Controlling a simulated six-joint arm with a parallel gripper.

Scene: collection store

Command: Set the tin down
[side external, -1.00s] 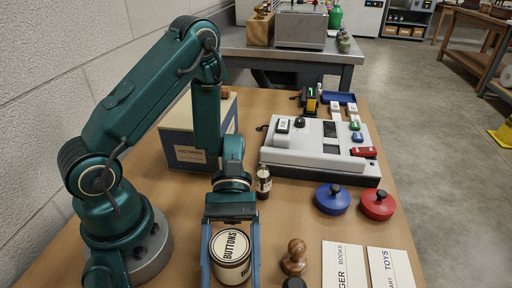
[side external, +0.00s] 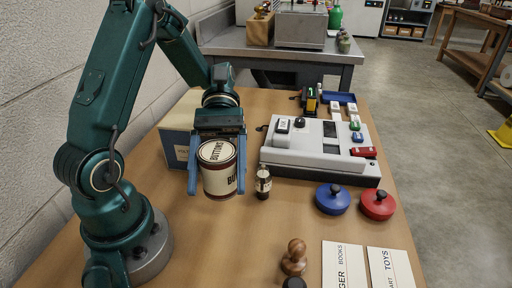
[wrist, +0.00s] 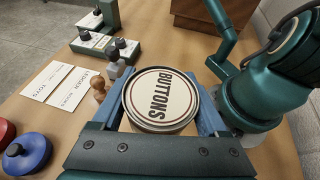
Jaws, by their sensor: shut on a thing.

Instructions to follow:
Copy the data character for character, but drop all pictures from the copy.

Response to this exercise:
Controlling a simulated six-joint arm with a parallel gripper.

Scene: collection store

Command: Set the tin down
[side external, -1.00s] 
[side external, +0.00s] 
[wrist, +0.00s] 
Jaws, by their sensor: shut on a thing.

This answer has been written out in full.